§ CHALLENGE: Return only this: the line with "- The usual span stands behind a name" and all the lines that follow it below, through the final one, exactly as they are.

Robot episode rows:

□ □ □ □ □ □ □

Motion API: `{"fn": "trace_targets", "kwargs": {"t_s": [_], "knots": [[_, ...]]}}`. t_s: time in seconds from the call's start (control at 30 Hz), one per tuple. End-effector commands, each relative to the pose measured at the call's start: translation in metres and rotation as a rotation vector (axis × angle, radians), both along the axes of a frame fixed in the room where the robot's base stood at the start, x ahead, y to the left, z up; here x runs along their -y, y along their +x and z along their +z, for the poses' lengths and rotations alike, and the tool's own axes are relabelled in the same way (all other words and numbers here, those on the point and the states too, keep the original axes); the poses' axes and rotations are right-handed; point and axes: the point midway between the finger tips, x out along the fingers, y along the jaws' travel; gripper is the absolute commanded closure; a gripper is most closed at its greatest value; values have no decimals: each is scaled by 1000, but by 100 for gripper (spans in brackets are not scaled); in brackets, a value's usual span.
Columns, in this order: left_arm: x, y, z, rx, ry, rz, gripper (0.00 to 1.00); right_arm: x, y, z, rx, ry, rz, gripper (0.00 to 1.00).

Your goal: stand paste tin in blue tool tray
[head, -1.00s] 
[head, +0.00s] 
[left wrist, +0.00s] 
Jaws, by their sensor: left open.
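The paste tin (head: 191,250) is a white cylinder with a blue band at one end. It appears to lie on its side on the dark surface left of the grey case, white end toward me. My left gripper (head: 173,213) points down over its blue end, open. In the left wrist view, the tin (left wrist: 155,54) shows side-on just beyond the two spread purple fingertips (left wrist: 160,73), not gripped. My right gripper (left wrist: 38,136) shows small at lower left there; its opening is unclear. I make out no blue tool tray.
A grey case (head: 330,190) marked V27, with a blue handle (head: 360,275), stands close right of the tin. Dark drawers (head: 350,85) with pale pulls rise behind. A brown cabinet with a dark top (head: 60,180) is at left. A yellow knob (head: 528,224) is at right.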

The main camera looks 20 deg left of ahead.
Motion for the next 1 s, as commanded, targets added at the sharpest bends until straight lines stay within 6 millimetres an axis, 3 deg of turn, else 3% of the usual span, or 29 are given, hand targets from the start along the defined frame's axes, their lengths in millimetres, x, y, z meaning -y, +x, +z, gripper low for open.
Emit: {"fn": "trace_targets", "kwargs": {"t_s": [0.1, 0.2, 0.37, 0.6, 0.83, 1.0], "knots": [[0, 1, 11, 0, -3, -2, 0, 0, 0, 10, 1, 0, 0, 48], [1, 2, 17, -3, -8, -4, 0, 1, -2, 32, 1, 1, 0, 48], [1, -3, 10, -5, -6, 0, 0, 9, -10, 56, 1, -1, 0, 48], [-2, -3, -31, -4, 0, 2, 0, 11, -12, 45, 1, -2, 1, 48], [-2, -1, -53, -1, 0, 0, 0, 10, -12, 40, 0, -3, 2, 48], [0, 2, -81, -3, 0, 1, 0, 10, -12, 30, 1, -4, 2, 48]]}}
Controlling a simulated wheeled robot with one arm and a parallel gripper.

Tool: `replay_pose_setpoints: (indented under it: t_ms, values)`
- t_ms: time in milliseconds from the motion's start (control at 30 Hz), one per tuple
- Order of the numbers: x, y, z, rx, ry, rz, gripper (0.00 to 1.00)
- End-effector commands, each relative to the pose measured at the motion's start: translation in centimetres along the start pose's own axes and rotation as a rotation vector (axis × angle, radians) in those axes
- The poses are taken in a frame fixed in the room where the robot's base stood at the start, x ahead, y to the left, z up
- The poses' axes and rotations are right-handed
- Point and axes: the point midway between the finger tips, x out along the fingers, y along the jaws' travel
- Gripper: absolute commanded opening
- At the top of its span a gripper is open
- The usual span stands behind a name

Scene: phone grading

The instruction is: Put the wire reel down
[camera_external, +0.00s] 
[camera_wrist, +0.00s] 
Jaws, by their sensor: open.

□ □ □ □ □ □ □

§ TASK OUTPUT:
- The usual span stands behind a name

Scene: phone grading

The instruction is: Put the wire reel down
[camera_external, +0.00s] 
[camera_wrist, +0.00s] 
Jaws, by their sensor: open.

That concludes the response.